Dans le même sillage, une dizaine de hauts cadres du ministère de l'Industrie et des Mines, notamment ceux qui exerçaient et qui exercent encore à la Direction de l'industrie et de la promotion de l'investissement, ont été inculpés, et ce, au même titre que le directeur général de l'Andi, Abdelkrim Mansouri, pour les avantages octroyés. Ces derniers sont placés sous contrôle judiciaire et pourraient être rappelés à tout moment pour un complément d'enquête. Cela étant dit, le juge d'instruction a prononcé la mise sous contrôle judiciaire pour 22 hauts cadres. Ces derniers, tous frappés d'interdiction de sortie du territoire national (ISTN), ont fait l'objet de retrait de leur passeport. Selon nos sources, l'affaire Tahkout a entraîné plus de 180 personnes, dont une soixantaine de hauts cadres a déjà été auditionnée dimanche dernier au tribunal de Sidi M'hamed.

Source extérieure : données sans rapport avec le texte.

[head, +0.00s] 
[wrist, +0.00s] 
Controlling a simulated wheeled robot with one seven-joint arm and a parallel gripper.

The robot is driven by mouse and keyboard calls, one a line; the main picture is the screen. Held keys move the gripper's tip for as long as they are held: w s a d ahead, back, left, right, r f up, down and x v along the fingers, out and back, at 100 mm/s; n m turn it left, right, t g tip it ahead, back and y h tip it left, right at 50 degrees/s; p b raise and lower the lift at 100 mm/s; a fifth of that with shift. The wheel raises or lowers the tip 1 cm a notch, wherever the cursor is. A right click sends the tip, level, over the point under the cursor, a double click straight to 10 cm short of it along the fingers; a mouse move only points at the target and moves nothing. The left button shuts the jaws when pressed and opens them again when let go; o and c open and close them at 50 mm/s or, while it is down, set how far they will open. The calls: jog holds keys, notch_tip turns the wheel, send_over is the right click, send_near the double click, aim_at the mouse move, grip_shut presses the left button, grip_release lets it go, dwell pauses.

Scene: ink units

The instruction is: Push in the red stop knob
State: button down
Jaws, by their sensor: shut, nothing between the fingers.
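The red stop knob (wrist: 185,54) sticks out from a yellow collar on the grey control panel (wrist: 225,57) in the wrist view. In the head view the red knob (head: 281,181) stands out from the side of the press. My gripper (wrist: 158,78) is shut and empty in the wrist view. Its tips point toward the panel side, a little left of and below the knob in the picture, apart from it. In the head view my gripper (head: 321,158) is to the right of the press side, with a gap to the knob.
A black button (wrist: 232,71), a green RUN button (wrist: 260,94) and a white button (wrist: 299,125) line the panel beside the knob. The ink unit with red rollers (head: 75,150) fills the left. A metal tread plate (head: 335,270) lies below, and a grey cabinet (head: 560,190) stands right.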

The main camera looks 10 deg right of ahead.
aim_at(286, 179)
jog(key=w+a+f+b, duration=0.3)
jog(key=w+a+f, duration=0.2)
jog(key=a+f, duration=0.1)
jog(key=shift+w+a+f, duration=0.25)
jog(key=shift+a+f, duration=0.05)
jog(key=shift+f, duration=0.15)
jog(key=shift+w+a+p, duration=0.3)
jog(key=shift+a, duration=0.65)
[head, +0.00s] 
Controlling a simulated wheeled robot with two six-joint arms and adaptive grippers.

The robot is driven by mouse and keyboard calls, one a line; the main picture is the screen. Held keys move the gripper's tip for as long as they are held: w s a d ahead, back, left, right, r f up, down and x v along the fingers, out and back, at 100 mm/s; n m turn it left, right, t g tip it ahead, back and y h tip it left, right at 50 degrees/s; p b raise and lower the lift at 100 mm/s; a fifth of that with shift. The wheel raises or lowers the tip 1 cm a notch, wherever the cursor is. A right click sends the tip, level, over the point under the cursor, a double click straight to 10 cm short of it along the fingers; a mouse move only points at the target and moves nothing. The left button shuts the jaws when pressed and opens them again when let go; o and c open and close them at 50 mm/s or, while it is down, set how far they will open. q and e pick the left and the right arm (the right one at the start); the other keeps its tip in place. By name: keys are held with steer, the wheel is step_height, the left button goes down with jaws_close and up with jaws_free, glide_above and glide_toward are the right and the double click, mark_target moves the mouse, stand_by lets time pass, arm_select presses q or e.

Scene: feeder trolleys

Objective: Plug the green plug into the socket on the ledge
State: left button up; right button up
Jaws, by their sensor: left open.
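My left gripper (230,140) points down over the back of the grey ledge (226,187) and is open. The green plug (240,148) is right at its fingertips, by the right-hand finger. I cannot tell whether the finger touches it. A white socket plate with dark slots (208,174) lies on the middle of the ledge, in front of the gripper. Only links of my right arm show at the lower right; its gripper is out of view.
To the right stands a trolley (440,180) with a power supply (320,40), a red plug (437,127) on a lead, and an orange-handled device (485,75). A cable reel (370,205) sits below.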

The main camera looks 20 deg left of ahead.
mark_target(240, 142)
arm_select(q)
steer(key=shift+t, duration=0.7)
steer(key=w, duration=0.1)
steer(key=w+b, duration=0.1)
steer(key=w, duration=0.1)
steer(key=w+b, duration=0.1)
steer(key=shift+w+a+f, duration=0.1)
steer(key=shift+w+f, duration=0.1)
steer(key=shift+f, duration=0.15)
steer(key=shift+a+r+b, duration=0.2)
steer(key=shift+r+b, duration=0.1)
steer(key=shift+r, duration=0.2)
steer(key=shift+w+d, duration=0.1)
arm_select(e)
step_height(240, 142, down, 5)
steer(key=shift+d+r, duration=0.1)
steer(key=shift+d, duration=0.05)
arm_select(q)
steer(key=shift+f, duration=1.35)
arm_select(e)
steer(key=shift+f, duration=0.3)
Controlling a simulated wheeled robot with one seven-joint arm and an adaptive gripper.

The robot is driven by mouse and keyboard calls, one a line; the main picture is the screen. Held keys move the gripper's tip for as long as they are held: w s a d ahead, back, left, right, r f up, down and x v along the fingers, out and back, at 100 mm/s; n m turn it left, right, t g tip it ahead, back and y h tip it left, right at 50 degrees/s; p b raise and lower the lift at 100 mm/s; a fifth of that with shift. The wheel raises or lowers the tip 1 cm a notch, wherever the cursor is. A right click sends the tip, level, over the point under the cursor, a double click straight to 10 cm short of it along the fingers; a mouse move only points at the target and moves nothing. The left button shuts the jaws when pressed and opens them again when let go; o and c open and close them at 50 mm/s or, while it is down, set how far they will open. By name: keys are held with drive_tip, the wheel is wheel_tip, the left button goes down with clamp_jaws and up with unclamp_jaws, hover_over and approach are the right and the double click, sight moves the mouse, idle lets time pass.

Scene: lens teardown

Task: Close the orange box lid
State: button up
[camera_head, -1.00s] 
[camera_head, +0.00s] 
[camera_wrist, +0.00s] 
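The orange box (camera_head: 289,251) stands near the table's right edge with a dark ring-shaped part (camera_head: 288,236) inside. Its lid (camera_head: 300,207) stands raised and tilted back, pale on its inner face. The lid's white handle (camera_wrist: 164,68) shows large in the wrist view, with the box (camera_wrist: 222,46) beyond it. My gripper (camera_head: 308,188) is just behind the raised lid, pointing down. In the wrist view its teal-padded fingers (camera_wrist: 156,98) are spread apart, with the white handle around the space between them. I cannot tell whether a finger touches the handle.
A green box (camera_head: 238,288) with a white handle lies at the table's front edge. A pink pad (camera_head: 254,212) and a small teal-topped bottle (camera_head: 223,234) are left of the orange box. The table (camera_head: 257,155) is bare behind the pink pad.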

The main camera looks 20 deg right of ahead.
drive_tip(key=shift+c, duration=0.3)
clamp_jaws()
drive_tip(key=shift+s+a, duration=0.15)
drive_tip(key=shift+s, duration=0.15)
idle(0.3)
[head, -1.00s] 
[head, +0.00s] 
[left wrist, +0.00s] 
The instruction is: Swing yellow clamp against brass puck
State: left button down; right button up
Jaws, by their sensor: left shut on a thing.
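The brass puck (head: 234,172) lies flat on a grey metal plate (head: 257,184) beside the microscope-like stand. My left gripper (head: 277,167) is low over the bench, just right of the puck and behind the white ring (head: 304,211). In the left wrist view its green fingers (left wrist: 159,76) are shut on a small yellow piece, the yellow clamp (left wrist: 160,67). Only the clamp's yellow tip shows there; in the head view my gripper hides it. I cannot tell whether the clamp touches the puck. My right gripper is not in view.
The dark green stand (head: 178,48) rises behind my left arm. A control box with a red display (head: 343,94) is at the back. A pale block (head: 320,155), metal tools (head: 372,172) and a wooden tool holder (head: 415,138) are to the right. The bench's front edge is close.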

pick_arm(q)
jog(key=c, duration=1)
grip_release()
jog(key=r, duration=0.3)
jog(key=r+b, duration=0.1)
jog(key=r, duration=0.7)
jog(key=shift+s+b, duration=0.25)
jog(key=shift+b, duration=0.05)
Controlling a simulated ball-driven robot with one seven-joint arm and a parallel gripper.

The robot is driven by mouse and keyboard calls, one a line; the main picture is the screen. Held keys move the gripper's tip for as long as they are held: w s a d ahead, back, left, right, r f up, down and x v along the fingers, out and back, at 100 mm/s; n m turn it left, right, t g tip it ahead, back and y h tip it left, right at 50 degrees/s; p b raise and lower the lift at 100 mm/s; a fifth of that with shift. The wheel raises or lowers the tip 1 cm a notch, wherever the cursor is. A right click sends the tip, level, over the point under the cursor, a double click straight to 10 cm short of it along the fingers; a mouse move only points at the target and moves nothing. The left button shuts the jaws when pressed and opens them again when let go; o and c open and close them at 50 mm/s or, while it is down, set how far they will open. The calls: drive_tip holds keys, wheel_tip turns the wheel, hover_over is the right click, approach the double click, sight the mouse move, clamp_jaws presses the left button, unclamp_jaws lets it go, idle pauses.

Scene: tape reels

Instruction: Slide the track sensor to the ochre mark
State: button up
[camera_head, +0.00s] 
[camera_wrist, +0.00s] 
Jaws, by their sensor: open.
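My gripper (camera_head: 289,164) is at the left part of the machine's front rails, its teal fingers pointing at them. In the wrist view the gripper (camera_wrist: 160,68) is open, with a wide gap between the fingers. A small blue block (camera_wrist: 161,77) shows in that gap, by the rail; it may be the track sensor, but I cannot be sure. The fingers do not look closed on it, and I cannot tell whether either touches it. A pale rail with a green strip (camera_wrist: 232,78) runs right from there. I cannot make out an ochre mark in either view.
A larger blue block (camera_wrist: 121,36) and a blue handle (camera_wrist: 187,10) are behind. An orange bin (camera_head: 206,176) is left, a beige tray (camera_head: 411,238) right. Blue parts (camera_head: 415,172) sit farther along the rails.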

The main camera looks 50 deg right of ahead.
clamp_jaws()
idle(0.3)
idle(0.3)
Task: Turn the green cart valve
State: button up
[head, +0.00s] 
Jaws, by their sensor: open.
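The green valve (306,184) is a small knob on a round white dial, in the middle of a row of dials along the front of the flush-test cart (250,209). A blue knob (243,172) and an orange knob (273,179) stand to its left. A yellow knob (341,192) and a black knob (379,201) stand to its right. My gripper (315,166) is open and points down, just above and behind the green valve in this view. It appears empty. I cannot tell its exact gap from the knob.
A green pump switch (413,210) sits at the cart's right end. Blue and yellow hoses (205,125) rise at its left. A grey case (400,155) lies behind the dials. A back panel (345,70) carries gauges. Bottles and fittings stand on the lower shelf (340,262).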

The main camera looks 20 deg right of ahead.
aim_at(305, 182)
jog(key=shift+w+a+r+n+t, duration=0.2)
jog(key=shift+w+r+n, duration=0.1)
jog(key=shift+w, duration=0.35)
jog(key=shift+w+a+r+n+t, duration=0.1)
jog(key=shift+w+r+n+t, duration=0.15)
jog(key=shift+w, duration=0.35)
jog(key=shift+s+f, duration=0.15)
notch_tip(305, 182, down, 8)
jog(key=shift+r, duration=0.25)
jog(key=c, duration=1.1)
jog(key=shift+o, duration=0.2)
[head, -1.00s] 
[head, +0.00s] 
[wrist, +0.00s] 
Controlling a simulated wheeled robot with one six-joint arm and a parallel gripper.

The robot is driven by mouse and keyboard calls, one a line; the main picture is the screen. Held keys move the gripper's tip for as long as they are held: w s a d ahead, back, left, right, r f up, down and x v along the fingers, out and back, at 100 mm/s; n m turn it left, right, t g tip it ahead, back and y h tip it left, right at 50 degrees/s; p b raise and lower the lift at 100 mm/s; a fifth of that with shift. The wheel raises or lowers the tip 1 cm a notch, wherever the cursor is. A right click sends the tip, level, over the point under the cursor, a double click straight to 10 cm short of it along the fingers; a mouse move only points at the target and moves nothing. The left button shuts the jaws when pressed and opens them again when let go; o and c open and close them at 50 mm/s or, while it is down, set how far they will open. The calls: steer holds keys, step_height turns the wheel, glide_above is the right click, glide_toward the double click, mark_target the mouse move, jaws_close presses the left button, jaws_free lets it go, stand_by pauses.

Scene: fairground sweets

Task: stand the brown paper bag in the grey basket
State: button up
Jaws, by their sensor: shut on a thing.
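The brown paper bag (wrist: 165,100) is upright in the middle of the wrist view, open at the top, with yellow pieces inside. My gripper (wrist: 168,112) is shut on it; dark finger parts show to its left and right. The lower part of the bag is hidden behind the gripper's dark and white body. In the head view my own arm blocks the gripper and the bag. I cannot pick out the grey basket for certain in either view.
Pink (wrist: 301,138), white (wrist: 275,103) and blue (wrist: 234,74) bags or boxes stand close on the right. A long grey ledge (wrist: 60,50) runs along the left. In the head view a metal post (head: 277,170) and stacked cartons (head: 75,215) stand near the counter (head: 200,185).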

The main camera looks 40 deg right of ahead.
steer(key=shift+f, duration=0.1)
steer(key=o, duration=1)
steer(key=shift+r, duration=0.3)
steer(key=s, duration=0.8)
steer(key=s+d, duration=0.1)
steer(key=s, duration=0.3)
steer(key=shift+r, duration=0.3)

Parmi ces personnes qui seront convoquées aux auditions figurent de hauts cadres des ministères de l'Industrie et des Mines, des Finances, du Commerce, des Transports et des Travaux publics, de l'Enseignement supérieur, mais aussi de certaines banques publiques qui avaient octroyé des crédits au groupe Tahkout. À ce propos, les investigations menées par la Section de recherche de la Gendarmerie nationale (SRGN) de Bab Jdid ont fait toute la lumière sur les multiples ramifications qui ont conduit le groupe Tahkout à bénéficier d'indus privilèges dans plusieurs wilayas du pays et dans les différents circuits des ministères et des institutions de l'Etat. À l'heure où nous mettons sous presse, les auditions se poursuivent et plusieurs autres inculpés pourraient être placés sous mandat de dépôt au vu de l'étendue de cette affaire qui a éclaboussé de hautes personnalités de l'Etat.